### DATA LINES
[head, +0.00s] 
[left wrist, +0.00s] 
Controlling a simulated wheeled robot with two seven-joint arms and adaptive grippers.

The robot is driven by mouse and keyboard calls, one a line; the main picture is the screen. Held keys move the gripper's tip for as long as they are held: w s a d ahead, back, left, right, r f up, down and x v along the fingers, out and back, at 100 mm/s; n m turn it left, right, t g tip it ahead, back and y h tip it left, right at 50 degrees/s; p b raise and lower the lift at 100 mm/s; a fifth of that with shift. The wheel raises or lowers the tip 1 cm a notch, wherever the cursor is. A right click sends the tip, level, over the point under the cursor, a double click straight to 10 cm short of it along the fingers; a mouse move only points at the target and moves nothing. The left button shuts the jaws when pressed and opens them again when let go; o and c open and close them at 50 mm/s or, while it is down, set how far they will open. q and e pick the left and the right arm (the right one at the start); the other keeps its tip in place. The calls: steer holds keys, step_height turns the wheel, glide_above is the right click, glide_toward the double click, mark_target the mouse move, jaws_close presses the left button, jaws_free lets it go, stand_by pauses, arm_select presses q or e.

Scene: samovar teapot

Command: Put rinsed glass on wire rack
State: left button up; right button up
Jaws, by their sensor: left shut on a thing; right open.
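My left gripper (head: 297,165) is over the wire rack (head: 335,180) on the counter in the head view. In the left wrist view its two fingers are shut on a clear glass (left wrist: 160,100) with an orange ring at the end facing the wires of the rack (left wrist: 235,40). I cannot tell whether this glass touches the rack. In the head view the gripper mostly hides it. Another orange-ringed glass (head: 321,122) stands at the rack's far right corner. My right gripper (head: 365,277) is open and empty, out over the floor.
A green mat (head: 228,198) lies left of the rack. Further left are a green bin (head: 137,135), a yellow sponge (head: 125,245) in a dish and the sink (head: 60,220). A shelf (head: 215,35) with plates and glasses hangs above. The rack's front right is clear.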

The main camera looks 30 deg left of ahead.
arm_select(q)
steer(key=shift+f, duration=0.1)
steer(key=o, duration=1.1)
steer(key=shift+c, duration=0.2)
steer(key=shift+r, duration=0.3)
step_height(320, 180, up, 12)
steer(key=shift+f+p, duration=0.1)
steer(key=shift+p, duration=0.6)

### WRITTEN TASK
Everything from the first line above through the line that contains "Controlling a simulated" should be duplicated exactly, please, and nothing beyond it.

### THE SOLUTION
[head, +0.00s] 
[left wrist, +0.00s] 
Controlling a simulated wheeled robot with two seven-joint arms and adaptive grippers.

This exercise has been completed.